Where Should You Be Hanging Treestands?
May 18, 2017
Most bowhunters want to start their post-season scouting by walking everything and looking for the best sign: the heaviest trails, biggest rubs and widest scrapes. It's very tempting to take this route — and even a lot of fun. If you scout before spring green-up, all sign from the prior rut is right there for you to find. It would seem the perfect time to scout up a new stand overlooking the most heavily used funnel or the line of rubs on fat saplings.
The stands you hang over such spots might work, but you may also spend your whole season chasing your tail as you jump from one to the next, never experiencing more than a few good hunts all season before your top choices are dead. I wrote an article a few years back titled, When Good Stands Go Bad. That article dove into the many ways seemingly great stands can burn out quickly.

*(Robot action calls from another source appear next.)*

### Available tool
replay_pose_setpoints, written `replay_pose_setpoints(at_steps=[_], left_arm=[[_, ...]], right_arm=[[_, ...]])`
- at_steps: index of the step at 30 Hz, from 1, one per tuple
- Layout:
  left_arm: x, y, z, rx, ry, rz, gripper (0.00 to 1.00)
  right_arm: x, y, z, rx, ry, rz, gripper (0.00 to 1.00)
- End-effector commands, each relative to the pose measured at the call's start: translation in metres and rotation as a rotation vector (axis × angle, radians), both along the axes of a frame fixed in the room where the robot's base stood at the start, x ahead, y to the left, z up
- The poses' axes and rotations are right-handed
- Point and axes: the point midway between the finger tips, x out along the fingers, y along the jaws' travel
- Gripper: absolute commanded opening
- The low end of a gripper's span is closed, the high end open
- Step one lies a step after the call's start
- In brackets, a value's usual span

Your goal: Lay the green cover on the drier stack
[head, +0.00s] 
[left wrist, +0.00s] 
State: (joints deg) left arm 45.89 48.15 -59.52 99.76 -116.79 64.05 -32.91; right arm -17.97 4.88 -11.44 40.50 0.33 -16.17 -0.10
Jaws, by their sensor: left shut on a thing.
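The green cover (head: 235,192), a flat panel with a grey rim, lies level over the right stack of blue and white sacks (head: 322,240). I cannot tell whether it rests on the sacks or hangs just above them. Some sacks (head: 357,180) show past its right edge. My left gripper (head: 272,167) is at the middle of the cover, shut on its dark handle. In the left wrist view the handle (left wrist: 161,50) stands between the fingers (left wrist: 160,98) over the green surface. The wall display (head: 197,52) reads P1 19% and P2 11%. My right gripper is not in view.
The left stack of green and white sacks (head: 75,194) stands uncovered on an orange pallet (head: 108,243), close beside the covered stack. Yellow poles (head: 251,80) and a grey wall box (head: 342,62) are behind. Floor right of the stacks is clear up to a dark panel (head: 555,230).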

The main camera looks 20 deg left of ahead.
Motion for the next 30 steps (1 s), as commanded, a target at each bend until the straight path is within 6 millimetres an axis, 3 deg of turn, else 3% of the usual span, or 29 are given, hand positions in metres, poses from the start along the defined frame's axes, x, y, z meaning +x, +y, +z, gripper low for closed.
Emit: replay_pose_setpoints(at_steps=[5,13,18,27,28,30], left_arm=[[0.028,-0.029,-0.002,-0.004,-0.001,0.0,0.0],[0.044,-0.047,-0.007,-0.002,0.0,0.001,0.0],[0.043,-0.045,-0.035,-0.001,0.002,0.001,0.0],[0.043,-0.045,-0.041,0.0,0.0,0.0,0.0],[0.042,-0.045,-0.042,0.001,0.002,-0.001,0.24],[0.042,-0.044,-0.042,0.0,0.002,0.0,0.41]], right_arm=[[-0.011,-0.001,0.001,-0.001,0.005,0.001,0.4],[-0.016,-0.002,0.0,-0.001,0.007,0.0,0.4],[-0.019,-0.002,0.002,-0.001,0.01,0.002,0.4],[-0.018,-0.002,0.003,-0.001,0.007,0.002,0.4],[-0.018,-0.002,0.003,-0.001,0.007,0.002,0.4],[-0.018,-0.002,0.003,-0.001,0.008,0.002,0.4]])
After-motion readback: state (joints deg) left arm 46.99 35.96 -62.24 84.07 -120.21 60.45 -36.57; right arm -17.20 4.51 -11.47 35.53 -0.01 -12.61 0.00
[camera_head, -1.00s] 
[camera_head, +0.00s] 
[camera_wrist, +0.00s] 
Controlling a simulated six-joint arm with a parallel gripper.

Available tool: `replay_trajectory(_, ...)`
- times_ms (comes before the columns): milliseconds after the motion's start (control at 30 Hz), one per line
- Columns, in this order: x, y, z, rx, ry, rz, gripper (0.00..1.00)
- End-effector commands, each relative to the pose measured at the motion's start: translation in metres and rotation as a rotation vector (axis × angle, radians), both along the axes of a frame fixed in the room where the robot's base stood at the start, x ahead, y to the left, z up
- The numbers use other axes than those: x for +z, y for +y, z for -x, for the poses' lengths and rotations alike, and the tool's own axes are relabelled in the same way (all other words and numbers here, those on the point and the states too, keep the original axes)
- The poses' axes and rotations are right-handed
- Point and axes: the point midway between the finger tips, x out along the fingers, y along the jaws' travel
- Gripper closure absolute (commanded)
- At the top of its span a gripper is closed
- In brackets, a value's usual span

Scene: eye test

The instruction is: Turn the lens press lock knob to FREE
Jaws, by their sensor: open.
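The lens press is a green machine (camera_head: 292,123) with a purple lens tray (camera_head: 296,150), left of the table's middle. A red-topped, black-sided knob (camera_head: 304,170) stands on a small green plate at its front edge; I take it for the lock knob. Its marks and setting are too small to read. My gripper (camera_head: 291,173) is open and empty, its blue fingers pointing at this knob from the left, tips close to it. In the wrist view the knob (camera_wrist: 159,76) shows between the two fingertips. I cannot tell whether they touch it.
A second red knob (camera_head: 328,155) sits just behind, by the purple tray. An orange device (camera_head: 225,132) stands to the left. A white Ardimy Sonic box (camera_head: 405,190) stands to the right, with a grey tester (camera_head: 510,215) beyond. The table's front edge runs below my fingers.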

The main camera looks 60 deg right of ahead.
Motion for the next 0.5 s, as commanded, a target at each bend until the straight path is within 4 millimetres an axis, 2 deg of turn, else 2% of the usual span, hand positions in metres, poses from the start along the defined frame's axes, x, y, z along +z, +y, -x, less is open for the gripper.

If you are hunting right in the heart of the action and the deer know (or figure out) you are there, you will educate a lot of them and burn that spot out really fast. So, when it comes to stand sites, you have to be careful what you wish for — or look for.

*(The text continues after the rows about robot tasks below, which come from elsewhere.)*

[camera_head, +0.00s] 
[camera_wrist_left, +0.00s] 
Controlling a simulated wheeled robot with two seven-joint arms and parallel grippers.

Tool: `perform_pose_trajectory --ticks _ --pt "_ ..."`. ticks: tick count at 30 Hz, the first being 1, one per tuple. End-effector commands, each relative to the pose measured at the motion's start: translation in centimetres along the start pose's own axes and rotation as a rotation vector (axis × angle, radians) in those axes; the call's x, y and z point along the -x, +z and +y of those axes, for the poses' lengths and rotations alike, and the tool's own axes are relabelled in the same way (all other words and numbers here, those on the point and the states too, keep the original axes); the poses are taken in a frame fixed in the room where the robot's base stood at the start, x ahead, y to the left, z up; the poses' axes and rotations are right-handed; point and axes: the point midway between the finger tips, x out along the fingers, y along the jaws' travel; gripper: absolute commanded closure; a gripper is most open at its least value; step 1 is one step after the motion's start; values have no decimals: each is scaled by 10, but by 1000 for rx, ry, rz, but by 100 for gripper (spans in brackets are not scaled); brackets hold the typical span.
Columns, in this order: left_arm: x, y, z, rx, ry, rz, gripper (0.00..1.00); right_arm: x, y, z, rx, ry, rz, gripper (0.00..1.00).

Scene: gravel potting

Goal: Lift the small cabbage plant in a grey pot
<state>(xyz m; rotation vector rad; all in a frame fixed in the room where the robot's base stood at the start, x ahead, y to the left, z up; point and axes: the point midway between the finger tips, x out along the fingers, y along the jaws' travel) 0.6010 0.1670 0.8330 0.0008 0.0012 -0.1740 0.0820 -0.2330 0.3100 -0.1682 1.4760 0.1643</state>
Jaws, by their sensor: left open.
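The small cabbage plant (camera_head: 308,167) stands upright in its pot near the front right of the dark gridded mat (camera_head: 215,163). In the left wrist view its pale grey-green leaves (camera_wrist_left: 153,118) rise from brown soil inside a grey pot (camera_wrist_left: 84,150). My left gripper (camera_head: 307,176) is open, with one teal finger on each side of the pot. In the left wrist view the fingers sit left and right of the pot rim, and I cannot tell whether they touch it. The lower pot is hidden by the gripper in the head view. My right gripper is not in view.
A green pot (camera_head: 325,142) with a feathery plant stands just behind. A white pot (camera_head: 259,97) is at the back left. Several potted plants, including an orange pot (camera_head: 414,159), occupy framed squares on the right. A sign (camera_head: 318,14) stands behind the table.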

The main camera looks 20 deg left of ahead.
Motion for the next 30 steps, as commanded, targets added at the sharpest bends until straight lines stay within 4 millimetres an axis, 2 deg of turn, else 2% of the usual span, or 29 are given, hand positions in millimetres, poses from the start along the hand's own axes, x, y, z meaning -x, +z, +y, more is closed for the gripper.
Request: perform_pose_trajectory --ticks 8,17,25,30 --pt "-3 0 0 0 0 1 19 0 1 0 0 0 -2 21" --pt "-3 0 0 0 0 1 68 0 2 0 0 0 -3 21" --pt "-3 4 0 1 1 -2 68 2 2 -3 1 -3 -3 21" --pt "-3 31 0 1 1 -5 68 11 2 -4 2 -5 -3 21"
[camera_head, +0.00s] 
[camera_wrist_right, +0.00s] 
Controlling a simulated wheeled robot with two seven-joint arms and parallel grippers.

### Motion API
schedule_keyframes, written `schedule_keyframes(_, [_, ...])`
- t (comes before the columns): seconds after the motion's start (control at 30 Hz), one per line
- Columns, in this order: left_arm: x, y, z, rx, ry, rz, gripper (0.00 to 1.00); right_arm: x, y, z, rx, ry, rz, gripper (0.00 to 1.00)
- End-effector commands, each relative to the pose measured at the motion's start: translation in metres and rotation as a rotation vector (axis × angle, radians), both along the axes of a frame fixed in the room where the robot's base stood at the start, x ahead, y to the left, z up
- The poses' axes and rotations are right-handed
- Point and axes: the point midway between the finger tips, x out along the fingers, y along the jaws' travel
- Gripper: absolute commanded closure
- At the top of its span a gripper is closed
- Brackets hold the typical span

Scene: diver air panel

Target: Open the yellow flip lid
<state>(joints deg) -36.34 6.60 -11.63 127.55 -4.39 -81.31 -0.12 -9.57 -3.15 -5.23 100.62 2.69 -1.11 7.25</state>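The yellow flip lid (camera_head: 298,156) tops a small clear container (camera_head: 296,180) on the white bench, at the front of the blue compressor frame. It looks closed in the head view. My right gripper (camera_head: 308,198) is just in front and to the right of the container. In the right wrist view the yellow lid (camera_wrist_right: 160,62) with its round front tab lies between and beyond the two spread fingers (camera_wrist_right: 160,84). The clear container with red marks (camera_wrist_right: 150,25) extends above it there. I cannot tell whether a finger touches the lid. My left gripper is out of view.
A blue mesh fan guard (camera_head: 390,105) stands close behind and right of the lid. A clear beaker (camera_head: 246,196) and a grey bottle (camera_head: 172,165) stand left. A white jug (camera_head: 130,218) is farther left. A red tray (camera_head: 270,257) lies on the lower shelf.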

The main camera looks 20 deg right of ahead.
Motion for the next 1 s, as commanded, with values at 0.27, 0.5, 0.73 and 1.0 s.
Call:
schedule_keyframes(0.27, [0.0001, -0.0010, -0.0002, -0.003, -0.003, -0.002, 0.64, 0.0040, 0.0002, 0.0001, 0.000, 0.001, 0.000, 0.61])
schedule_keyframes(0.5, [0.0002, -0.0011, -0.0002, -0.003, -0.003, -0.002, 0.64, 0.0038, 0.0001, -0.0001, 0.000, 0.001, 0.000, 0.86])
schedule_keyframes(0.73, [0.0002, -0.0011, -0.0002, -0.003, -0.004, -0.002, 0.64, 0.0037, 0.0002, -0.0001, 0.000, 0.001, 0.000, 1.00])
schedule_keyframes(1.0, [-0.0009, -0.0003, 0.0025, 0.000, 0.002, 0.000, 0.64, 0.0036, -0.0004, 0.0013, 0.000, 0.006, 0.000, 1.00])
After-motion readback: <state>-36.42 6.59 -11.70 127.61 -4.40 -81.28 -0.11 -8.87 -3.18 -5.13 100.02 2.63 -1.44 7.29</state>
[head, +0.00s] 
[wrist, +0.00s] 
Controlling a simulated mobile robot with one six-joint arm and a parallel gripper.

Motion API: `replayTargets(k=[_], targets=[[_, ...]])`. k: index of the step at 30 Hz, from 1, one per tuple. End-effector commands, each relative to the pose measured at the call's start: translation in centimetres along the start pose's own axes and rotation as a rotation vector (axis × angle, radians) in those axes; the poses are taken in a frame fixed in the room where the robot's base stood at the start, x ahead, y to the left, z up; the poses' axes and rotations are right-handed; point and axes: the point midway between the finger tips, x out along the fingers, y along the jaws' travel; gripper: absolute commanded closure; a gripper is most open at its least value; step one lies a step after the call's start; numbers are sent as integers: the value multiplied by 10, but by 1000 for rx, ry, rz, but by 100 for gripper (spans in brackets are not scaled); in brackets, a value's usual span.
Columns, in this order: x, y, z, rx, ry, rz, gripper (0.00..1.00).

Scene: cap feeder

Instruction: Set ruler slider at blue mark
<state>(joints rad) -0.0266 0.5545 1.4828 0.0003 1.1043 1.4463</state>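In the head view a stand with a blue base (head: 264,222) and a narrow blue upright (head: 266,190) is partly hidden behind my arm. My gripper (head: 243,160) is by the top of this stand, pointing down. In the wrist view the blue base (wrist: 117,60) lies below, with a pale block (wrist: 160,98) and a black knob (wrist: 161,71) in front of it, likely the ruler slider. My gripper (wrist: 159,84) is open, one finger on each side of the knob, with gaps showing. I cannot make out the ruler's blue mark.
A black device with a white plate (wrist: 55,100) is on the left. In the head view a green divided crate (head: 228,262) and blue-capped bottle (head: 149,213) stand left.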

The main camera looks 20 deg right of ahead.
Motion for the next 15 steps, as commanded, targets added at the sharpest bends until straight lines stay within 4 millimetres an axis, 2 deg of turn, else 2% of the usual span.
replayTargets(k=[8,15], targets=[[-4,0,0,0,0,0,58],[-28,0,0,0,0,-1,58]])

Scouting backwards may not be as glamorous as looking for big sign, but it is the best way to find great stand sites. This approach puts the priority on being undetected — something that is much more important than sitting over the hottest sign.

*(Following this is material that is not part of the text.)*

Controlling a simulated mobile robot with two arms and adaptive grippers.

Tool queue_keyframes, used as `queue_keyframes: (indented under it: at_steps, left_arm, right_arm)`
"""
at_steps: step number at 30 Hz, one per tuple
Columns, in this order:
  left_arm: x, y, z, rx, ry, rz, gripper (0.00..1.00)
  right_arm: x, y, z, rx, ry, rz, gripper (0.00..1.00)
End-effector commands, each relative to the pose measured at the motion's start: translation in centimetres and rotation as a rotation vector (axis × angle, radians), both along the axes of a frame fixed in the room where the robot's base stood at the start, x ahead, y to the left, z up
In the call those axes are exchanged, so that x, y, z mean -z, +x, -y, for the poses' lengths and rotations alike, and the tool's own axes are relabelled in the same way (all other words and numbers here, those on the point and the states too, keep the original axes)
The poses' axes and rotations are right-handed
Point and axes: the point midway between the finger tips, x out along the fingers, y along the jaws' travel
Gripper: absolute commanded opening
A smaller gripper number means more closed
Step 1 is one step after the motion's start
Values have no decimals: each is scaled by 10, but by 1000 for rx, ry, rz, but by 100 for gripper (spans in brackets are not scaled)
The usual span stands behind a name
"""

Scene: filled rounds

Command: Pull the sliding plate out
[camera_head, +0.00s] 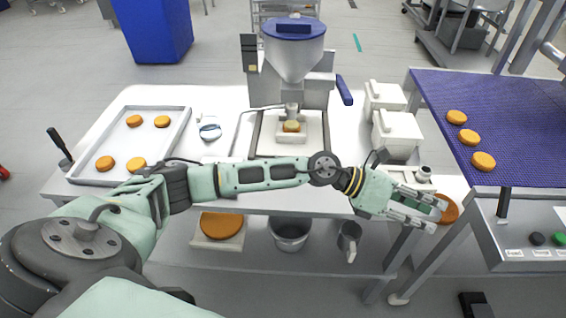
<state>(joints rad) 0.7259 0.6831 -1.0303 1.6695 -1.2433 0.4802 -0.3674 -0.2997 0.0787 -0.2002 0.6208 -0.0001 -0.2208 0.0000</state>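The filling machine (293,60), with its steel hopper and blue lid, stands at the back middle of the table. Under its nozzle is a pale plate (312,132) in a dark-edged frame, with an orange-brown round (291,126) on it. I take this to be the sliding plate; it sits inside the machine's base. My left arm crosses in front of the table, just before the plate's front edge. My left gripper (436,216) is to the right of the plate, well away from it, with its fingers apart. An orange disc (449,207) shows by the fingertips; contact cannot be told. My right gripper is out of view.
A tray (181,118) with several rounds lies at the left of the table (225,95). White containers (397,133) stand right of the machine. A blue conveyor (500,110) with 3 rounds is at the right. A lower shelf holds a metal pot (290,232).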

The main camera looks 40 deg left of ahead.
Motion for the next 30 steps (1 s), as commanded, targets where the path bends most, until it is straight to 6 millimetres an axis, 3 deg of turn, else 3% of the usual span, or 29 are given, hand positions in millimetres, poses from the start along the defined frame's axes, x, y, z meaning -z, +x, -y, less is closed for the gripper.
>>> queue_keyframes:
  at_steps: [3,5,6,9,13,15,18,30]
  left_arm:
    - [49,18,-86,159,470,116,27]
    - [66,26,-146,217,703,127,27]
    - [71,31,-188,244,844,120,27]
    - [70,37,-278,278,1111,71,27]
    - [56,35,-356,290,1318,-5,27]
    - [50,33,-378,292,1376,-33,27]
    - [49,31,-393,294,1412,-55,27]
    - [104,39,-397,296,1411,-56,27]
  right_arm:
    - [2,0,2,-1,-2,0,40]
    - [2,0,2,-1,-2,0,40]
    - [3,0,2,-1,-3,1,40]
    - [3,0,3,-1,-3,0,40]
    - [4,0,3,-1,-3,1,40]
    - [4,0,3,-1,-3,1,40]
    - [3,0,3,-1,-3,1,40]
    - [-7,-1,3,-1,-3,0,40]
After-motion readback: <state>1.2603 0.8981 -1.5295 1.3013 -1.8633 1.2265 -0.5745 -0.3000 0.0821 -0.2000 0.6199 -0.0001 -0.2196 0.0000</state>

With that in mind, here is a different way to scout — a way that produces low-impact stands you can hunt all season without burning them out.
Find Entry & Exit Routes
Here is where the backwards part comes in. While most whitetail scouts will search for sign and then a tree, far too many will never consider how they will get to that tree until the first day they go in to hunt it. That is the main reason good stands go bad and why you need to start with the route first and work backwards.
So, in that spirit, turn yourself blind to the deer sign. It is a distraction at this point. Instead, focus all your energy on finding the sneakiest ways you can get into your hunting area. Get creative. Now is the time to explore every option.
Finding creative access takes time, thought and an open mind. Otherwise, you will just keep hunting the way you always have — and you will get the same results you have always gotten (for better or worse). Finding new ways to access your area without the deer knowing it is how you will get better as a deer hunter, and that is the number one reason to scout after each season — so you can get better.
Here are some of the stands I hunt, and how I get to them.
Match normal human activity: When I hunt one of my stands, I actually park in the neighbor's driveway, walk down the county road for a few hundred yards and then sneak through 30 yards of brush to the tree. The deer never cross the road in that area but travel parallel to it, out of sight the entire time. They are just down the hill from my stand. I hunt it when the wind blows toward the road.
Nothing smells me, and I never bump deer going in or out. Even on still mornings, one of the most challenging entry scenarios, the deer ignore my truck coming to a stop because the neighbors are in and out of their driveway all the time. My truck means nothing to the deer. It works amazingly well.
Mowed paths and tree lines: I have a blind in a thick tree line of cedars I get to by walking a path I mow through a field of switchgrass. The tall grass keeps me out of sight when I am walking, and I can hide behind the tree line as I make the final approach to the blind. I have sneaked in and out of that one many times with deer nearby. It is the most foolproof stand I have ever hunted.
Erosion ditches: A number of my better stands over the years have been near ditches. I can use the ditch to enter the stand from above or below — depending on the setup. I have even used ditches to get into a bottom and then used other terrain features to hide me as I sneaked to the stand. Ditches are great avenues to sneak into a hunting area undetected. I have crept past deer several times that I knew were there, but they never detected me.
Dry creeks: My absolute favorite method to enter my hunting area is through a low-water creek. Most of the creeks in my area are seasonal. By fall, they don't carry much water. These sand-bottom creeks offer the perfect way to get deep into my hunting area without any deer knowing it. They are awesome. I go well out of my way to hunt near them as much as possible.
Flowing creeks and rivers: I don't have stands on flowing water right now, but several of my friends do. They use canoes to slip into these areas undetected. As with ditches, you may find yourself clearing out logjams before the season that would otherwise make the trip impossible.
Planted screens: I have some spots where I plant tall screens of forage sorghum and Egyptian wheat to hide my entry and exit. If you have some control over your hunting area, this is an option when you can't find a natural low-profile route to use when heading into a certain area.
I am sure there are other features of cover and terrain you can find that will serve as perfect routes. I almost never think about sign until I have found all the great ways to get into each part of my hunting area.
Find the Best Stands
Don't blow it now by striking off across country or through the open timber. Just look for the best ambush sites you can find a very short walk from your entry/exit superhighways. In other words, a stand overlooking decent sign but with bullet-proof entry and exit is way better over the long haul than a stand overlooking the best sign on the property with only marginal entry and exit.
Consistent success over the course of several seasons comes down to keeping the deer from knowing you are hunting them for as long as possible. There is no better way to assure this result than to find your best stands by scouting backwards.